I'm not going to go into detail regarding this controversy other than to simply acknowledge the fact that Hargrove was apparently involved to some extent—my opinion as to the legalities surrounding the suspensions of New Orleans coaches and players doesn't matter.

Now, if this was the only blemish on the record of Hargrove then I could see possibly overlooking that and moving forward, especially if he's a talented player who is available. Owner and general manager Jerry Jones has never had much issue with taking chances on high-risk players—except for wide receiver Randy Moss, who was never actually the risk he was feared to be coming out of college in 1998.

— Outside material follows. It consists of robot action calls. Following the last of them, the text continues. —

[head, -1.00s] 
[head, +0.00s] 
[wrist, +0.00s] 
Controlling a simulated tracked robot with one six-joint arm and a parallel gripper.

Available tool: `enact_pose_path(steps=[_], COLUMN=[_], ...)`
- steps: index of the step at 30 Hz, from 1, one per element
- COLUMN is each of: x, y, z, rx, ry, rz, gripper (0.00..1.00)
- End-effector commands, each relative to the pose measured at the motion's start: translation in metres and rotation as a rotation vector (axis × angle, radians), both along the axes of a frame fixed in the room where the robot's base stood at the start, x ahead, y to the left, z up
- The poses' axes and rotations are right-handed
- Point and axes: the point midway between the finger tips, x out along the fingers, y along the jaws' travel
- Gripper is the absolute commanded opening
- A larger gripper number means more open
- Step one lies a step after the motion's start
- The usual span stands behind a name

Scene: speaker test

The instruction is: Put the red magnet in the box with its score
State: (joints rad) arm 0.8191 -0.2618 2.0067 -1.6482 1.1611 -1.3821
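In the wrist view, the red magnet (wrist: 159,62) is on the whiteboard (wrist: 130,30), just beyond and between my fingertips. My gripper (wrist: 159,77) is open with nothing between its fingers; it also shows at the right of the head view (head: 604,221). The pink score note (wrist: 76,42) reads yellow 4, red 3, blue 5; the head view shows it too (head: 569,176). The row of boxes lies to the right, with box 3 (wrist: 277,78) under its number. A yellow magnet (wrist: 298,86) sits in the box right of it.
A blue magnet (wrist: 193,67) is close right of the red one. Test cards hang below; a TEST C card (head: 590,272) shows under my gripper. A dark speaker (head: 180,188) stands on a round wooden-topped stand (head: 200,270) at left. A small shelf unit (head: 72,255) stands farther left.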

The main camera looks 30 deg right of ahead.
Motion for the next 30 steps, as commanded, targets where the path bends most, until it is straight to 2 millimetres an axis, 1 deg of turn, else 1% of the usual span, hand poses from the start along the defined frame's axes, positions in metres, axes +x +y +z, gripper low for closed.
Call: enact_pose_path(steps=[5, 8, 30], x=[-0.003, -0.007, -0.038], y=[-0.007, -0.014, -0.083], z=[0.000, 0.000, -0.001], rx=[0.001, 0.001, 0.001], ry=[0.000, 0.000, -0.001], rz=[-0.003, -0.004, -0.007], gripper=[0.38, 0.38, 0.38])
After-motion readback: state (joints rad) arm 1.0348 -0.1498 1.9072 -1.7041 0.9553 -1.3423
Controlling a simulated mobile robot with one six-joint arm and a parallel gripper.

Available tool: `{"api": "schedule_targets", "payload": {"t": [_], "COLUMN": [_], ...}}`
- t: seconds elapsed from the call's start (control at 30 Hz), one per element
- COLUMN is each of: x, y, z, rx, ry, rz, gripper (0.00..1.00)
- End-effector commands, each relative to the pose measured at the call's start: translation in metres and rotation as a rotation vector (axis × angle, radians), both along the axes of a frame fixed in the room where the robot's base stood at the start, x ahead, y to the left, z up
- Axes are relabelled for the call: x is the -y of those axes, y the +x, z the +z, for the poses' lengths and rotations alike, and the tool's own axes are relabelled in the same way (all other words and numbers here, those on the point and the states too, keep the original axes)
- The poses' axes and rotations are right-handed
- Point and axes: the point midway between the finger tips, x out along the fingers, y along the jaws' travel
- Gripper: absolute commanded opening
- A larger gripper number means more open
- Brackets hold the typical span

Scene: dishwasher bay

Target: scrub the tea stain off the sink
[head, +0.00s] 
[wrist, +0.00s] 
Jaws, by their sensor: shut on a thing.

But the concern with Hargrove goes back even further than "Bountygate."

In short, Hargrove has bounced around between seven teams, counting Dallas, but has actually logged playing time with just four. His first two-plus seasons spent with St. Louis are the longest he has played anywhere since being drafted in 2004 in the third round.

A quick glance at Hargrove's statistics shows some very modest numbers, but probably not as much because he's an average player, at best. On the contrary, this is because he just can't stay on the field.

Forget "Bountygate."

Hagrove has suspensions prior to that situation due to substance abuse.

This is where the situation gets pretty dicey.

Another potential problem is the fact that it's almost a certainty that Hargrove's best days are behind him, at least physically speaking. He'll turn 30 about the time the Cowboys officially open training camp in Oxnard, Calif. on July 19.

So much for getting younger and more reliable along an already aging defensive line.

And where exactly does Hargrove play? He's listed as a defensive end who would seem to be a backup for apparent starter Anthony Spencer—but he's also capable of playing inside at defensive tackle.

Either way, one has to seriously question exactly how much reliance should be placed on a player that has multiple suspensions over a somewhat brief NFL career.

Maybe Hargrove has moved beyond his troubled passed. Perhaps he's a hidden gem for a franchise lacking funds to spend on additional talent this offseason.

Or maybe Hargrove is simply a camp body intended to help guys like Jay Ratliff, Sean Lissemore and Jason Hatcher stay fresh for the season.

I have no clue if Hargrove will even be on the roster by training camp.

You might recall Jones taking a shot on former Chicago Bears defensive tackle Terry ''Tank'' Johnson back in 2007.

By the end of 2008, Johnson was no longer desired—and that guy had a rap sheet that makes Hargrove look pretty harmless, but not much more reliable.

Sometimes it's better to simply put good, smart football players on the field and to stop taking unnecessary risks on players who have shown repeatedly that they just can't get it together.

Again, I'm not saying that Hargrove can't do that—or won't—but a career total of 19.5 sacks for a guy that wasn't even in football last season should keep expectations very, very modest.